Use case: adding multiple files to the file system from TiddlyWiki on Fission and showing the progress of the sync so the user knows when all of the data has been synced. When adding X files, display a progress bar showing how many of X have been successfully synced.
The docs suggest that for a large data set it is better to add all the individual files and call publish once. However am I missing something or does this mean there is only a single callback on completion that can be used to display feedback to the user?
If uploading say 10 files, it would be preferable to at least show a progress bar showing “x/10 uploaded”. However, it seems this is only possible if I call publish for every file separately.
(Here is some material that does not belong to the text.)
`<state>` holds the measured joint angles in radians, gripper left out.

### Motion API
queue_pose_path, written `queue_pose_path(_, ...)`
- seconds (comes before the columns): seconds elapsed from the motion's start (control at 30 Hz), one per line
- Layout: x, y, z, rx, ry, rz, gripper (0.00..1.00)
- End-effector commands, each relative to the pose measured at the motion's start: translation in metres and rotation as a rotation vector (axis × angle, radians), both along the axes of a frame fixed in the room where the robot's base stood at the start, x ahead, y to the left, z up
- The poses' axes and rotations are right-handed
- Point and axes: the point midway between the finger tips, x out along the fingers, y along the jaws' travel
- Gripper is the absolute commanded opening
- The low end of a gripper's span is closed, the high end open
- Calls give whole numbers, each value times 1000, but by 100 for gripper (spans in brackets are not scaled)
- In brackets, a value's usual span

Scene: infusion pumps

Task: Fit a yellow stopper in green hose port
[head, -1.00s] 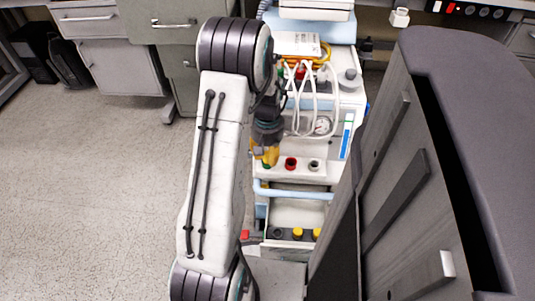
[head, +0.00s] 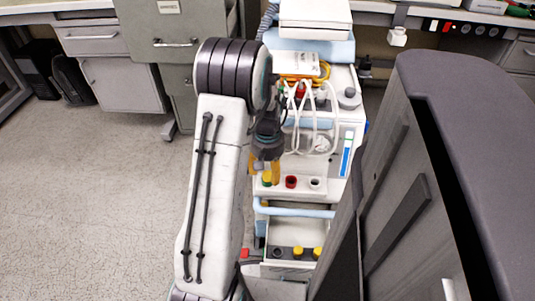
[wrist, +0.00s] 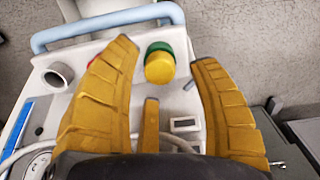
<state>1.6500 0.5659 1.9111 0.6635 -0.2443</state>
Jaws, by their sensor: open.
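A yellow stopper (wrist: 159,68) sits in the green hose port (wrist: 160,47) on the pump cart's white ledge; only part of the green rim shows. In the head view the stopper (head: 267,176) is just below my fingers. My gripper (wrist: 165,54) is open, its yellow fingers spread to either side of the stopper with gaps and not touching it. In the head view my gripper (head: 264,169) is above the left port. How deep the stopper sits cannot be told.
A red port (head: 291,182) and a white port (head: 315,183) stand right of the green one. A pale blue handle (head: 300,211) runs below them. A dark grey cabinet (head: 400,190) is close on the right.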

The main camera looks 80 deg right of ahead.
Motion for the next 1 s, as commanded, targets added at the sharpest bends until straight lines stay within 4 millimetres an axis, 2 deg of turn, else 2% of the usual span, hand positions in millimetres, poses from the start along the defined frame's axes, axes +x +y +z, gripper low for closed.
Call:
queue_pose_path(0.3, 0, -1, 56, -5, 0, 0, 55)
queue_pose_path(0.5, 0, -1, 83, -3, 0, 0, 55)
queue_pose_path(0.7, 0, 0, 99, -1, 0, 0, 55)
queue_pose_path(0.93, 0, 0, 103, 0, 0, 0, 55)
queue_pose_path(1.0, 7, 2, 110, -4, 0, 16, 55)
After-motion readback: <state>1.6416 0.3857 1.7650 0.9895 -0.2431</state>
Is this correct or am I missing something? If this is the only way, what would be the potential drawbacks of this approach?
Mostly, publish is more like sync / persistence. It’s either saved or not saved.
Before publish, the data is all there, client side, it’s just not necessarily long term persisted.
I think you can “upload” individual files to local storage, and then publish – will talk to team about best way to do this, thank you for the feedback and questions.
Just to add that for an end user in this example, there is an expectation that if the UI shows that the file was saved, it will immediately be available on other devices. So it would be misleading to show that the files are saved until they have been synced.
Also on a related note should be considered the use case of needing to show a progress bar when uploading a singe larger file, showing how far along the sync of that file is.
This like adding files to Dropbox on your desktop. The files are there for you, locally, immediately…but they aren’t available to all other devices until they have actually uploaded.
As one example, Dropbox mostly just does this in the background.
The main thing we need to do is not surprise users about whether or not their data is safe. Lots of UX level stuff to think through here.
We’ve had a very similar use-case like yours in the dashboard. If you go to Fission Dashboard , you’ll see in the “Apps” section, there’s a big file chooser/dropper area. It shows a progress bar for uploading multiple files.
The way it’s implemented is just adding lots of files, and calling .publish at the end. It turns out that it works quite well in practice, I think. In my experience the majority of the time will be spent in the fs.write calls, not in the fs.publish one, but please try it out yourself
I generally agree that getting progress on publishes would be nice.
I don’t think that, e.g. when a user tries to upload an app in the dashboard and interrupts it while it’s running the user expects that a part of the progress was made - quite the opposite: I personally expect the action to be transactional, and interrupting it shouldn’t leave it in a broken state.